┌─ Input material
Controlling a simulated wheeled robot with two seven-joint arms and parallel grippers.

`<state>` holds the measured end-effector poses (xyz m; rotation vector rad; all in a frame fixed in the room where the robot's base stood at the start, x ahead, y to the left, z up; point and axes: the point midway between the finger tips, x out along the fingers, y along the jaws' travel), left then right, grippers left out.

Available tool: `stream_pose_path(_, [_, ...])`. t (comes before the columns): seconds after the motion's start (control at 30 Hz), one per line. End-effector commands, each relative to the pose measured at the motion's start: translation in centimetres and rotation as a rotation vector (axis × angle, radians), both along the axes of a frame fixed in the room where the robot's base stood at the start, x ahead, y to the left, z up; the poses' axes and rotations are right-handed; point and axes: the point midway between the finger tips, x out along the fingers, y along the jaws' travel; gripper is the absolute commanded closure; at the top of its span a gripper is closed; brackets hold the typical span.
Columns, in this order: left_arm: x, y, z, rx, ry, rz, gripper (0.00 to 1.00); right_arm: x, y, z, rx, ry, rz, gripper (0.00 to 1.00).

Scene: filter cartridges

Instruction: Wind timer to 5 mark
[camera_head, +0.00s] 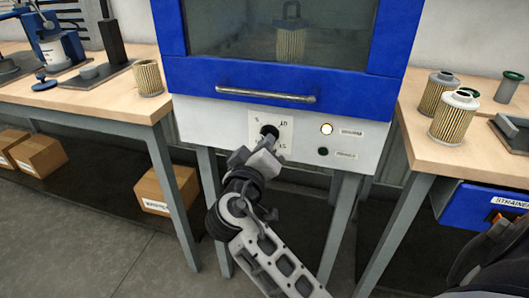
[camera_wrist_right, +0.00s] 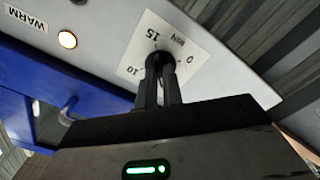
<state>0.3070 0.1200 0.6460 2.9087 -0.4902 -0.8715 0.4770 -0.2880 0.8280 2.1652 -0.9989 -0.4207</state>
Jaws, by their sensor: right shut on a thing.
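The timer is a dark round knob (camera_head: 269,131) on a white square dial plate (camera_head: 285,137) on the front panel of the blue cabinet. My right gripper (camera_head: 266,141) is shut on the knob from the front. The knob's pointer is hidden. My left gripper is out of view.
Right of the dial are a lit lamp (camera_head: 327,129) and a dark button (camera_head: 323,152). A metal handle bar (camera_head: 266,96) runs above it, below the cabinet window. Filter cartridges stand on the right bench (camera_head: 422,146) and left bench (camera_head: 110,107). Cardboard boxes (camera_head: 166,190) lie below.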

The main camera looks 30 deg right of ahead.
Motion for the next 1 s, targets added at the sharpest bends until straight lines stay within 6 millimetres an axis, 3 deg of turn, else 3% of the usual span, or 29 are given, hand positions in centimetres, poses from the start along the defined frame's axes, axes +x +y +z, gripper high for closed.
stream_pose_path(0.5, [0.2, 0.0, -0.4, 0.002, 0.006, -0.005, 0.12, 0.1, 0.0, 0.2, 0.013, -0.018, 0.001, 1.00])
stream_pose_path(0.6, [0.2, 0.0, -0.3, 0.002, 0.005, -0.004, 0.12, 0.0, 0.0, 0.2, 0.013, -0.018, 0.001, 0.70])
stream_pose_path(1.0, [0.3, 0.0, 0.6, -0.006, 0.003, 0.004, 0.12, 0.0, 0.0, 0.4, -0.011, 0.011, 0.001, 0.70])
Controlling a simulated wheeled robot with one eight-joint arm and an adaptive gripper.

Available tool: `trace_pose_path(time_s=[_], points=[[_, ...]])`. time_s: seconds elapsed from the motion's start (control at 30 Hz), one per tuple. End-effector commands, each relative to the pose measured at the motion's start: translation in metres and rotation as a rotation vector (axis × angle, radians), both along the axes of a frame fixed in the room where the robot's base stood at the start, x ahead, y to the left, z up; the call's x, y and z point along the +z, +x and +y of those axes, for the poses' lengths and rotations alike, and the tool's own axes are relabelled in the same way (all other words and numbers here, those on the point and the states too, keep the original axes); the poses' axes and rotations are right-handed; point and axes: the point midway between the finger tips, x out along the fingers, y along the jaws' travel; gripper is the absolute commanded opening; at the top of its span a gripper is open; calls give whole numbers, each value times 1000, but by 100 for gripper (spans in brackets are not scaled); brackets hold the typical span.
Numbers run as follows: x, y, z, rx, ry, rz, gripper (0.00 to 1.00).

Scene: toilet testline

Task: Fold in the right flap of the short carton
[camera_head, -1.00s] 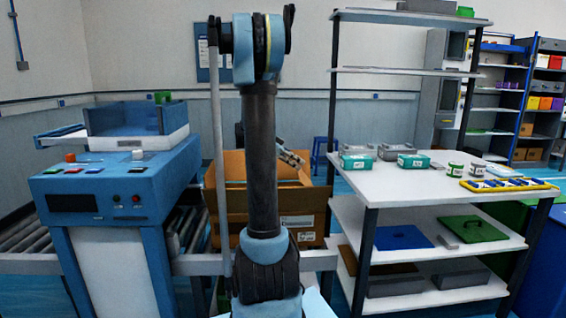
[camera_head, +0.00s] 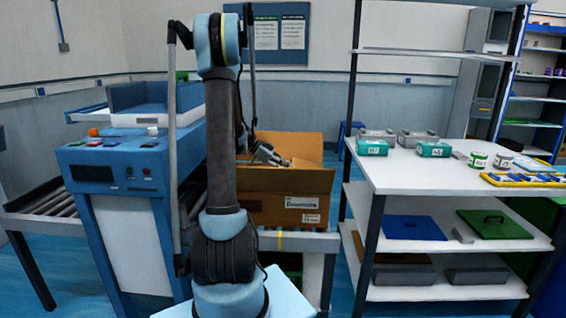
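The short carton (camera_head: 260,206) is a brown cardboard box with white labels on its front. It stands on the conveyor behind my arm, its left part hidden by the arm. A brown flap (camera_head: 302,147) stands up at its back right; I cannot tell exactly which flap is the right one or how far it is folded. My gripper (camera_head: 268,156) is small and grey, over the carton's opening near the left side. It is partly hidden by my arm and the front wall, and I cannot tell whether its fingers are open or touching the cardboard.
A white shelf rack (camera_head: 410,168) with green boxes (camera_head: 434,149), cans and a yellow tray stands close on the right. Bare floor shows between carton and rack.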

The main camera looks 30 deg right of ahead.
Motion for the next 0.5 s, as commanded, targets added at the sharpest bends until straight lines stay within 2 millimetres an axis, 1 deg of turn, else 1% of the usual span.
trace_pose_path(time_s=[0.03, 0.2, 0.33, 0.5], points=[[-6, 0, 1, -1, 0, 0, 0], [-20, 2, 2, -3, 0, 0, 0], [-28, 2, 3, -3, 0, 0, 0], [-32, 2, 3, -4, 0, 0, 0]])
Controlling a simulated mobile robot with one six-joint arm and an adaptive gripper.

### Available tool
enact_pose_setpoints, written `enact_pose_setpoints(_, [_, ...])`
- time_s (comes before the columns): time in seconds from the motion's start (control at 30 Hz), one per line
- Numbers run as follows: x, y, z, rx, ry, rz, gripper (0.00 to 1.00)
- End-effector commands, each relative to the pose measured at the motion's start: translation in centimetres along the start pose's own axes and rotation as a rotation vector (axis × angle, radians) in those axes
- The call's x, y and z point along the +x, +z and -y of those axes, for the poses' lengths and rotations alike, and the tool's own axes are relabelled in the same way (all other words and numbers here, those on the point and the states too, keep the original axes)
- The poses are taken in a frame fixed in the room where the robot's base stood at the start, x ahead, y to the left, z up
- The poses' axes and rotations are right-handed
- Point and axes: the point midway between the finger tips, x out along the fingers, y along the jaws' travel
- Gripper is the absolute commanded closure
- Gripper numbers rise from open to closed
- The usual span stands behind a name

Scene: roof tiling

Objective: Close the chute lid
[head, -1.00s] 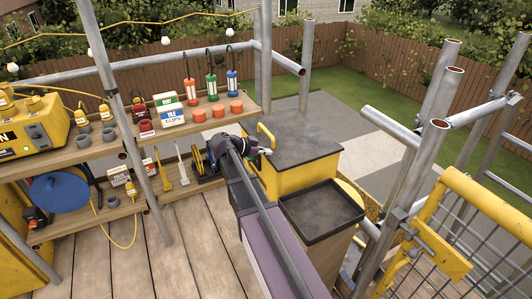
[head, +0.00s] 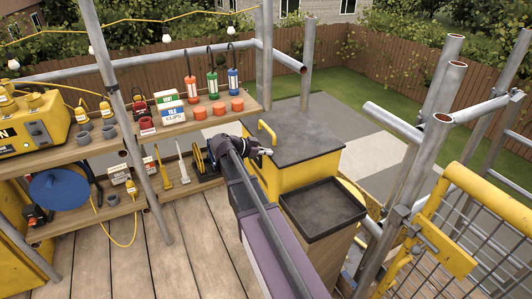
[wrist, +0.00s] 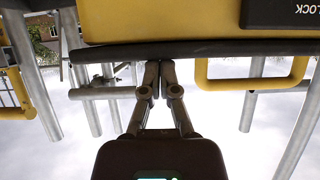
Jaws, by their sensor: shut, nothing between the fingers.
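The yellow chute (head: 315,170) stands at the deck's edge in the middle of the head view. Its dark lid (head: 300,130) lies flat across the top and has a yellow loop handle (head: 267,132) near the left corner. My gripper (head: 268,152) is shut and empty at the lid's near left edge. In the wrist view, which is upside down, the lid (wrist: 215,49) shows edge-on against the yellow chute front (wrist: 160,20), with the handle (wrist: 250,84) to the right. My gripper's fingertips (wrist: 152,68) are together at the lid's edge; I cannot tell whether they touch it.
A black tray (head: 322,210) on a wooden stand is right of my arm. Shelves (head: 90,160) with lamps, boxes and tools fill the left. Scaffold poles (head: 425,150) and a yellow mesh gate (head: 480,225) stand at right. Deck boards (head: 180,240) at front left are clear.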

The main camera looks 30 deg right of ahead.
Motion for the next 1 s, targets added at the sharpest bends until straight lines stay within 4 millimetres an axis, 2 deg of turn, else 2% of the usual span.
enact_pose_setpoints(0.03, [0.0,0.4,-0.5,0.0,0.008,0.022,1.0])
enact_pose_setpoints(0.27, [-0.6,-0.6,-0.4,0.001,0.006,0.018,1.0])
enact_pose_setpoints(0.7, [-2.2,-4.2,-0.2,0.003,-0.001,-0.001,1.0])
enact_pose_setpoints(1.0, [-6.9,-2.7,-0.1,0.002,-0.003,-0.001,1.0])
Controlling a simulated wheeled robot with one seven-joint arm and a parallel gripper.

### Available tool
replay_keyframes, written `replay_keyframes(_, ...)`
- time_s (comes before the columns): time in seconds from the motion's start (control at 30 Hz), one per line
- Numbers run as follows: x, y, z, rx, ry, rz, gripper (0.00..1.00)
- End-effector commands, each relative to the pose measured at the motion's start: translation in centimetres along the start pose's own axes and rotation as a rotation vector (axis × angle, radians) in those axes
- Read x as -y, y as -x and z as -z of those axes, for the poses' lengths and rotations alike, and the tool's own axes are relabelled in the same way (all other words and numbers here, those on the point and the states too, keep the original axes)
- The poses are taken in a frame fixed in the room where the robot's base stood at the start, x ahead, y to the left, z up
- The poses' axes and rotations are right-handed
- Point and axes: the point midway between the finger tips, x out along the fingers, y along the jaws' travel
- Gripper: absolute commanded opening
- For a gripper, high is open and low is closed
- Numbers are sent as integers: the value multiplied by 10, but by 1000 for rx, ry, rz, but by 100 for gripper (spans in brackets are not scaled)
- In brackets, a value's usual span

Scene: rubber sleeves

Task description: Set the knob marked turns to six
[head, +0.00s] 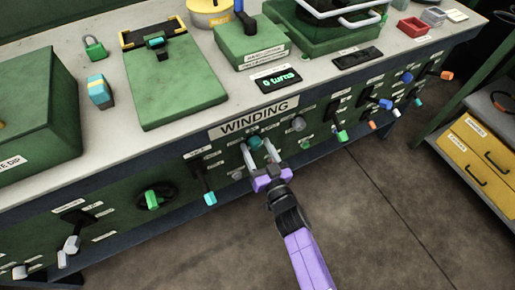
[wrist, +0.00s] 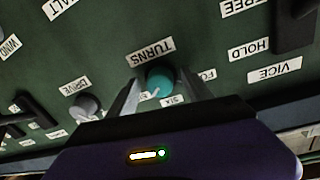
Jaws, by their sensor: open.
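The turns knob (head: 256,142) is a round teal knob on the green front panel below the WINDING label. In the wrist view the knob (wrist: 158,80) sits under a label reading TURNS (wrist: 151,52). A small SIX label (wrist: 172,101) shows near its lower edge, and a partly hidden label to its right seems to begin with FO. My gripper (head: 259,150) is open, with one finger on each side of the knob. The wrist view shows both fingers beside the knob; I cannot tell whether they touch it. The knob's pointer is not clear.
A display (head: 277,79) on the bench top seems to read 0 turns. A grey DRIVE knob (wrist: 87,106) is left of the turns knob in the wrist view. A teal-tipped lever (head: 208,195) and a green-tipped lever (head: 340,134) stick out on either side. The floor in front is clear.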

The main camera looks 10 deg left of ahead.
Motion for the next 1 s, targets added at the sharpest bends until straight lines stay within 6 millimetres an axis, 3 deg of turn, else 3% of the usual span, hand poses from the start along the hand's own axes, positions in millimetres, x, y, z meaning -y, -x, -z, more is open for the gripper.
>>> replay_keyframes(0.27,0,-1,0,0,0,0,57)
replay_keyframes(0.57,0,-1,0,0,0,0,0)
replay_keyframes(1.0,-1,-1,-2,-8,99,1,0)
└─
The problem. Everything from the line with "high for closed." through the line with "scaled); brackets hold the typical span.", both ends included, should be repeated exactly; nothing else should appear.

Exercise answer.
Motion for the next 1 s, targets added at the sharpest bends until straight lines stay within 6 millimetres an axis, 3 deg of turn, else 3% of the usual span, or 29 are given, hand positions in centimetres, poses from the start along the defined frame's axes, axes +x +y +z, gripper high for closed.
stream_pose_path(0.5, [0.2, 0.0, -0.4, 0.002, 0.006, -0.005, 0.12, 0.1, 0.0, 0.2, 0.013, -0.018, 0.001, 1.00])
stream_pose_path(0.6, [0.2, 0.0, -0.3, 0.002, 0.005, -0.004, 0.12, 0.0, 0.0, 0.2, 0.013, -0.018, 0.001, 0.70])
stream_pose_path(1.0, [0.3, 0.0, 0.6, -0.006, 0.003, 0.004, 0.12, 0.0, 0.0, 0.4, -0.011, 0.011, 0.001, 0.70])
Controlling a simulated wheeled robot with one eight-joint arm and an adaptive gripper.

Available tool: `trace_pose_path(time_s=[_], points=[[_, ...]])`. time_s: seconds elapsed from the motion's start (control at 30 Hz), one per tuple. End-effector commands, each relative to the pose measured at the motion's start: translation in metres and rotation as a rotation vector (axis × angle, radians), both along the axes of a frame fixed in the room where the robot's base stood at the start, x ahead, y to the left, z up; the call's x, y and z point along the +z, +x and +y of those axes, for the poses' lengths and rotations alike, and the tool's own axes are relabelled in the same way (all other words and numbers here, those on the point and the states too, keep the original axes); the poses' axes and rotations are right-handed; point and axes: the point midway between the finger tips, x out along the fingers, y along the jaws' travel; gripper is the absolute commanded opening; at the top of its span a gripper is open; calls give whole numbers, each value times 1000, but by 100 for gripper (spans in brackets are not scaled); brackets hold the typical span.

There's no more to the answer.